Mistake Creek Massacre, Queenie McKenzie. Pigment on canvas, 1997. © National Museum of Australia

And there’s Queenie McKenzie’s Mistake Creek Massacre, which depicts the murder of up to eight indigenous men, women and children in 1915. The artwork makes a powerful political statement simply by being shown. It sends a message not only about frontier violence but also about recent censorship.

The painting was acquired by the National Museum of Australia a while ago, but not registered into its collection, nor displayed, until very recently. A casualty of the “history wars” in Australia, this was due to internal disagreements as to whether it should be shown as part of the national narrative.

Or there’s the now infamous wooden shield dropped by a Gweagal man when shot by Captain James Cook’s crew in a violent first encounter at Botany Bay in 1770, near present day Sydney. Once it sat in the British Museum’s “Enlightenment gallery” as a foundational treasure. Now the shield sits midway though this new exhibition, but in a very different light: it is answered by a contemporary photographic work by another Cook – Michael Cook depicts Cook’s first landing in Australia.

Michael Cook, Undiscovered #4, Inkjet on paper. © National Museum of Australia

Cook mimics the moment of the first “discovery” by showing himself dressed as “Cook”. Yet this Cook is Aboriginal.
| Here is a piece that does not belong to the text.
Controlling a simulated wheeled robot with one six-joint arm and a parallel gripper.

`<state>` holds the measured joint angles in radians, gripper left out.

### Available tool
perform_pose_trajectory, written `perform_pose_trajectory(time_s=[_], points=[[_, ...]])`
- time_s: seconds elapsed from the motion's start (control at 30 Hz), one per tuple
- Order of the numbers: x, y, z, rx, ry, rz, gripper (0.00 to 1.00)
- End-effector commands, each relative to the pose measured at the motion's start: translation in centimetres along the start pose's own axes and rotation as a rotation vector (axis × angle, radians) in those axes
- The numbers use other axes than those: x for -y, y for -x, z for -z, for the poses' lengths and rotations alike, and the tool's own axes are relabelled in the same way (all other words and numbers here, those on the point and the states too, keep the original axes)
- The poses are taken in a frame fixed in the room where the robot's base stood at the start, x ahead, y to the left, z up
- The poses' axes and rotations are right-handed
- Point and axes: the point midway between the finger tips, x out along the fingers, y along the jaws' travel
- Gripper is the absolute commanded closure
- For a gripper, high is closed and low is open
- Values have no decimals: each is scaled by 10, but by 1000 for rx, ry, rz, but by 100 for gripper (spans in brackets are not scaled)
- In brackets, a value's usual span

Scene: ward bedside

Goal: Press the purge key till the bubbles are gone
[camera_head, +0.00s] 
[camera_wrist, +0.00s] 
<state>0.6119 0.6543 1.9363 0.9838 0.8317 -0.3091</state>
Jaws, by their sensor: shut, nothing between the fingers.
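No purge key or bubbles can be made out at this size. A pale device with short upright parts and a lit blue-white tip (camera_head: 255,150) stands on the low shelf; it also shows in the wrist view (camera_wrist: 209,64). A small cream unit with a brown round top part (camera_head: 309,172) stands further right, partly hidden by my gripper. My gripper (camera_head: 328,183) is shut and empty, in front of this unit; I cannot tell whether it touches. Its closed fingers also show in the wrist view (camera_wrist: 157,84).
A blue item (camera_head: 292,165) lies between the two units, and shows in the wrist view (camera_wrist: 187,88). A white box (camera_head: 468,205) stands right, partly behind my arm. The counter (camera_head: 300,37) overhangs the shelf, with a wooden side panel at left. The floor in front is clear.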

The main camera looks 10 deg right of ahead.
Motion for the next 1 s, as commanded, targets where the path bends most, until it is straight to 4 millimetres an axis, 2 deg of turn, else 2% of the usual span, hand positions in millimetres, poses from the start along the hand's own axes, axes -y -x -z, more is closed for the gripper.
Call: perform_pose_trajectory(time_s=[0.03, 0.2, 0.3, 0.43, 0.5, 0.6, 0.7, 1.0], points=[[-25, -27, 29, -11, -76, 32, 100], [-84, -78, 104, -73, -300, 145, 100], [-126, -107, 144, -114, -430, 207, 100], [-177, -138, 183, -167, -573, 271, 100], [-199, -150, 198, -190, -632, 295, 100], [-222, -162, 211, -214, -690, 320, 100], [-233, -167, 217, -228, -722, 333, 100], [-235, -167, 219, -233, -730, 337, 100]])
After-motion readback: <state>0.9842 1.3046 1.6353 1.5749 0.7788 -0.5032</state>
As he steps ashore inaugurating European historical time in a timeless land – as the European narrative convention goes – Michael’s Captain Cook is already Aboriginal. In a form of dangerous visual and linguistic play, Michael “Cook” reclaims the very founding moment of the Australian nation, subverting the entrenched discovery narrative of Australian history.

“Cook” shows us there are many forms of political activism; it comes in myriad guises and is never a zero-sum game. While some protest from the outside and rightly reopen the public debate on repatriation, others, like Sculthorpe, work on the inside. And in the spectrum of protest and change, none need trump the other.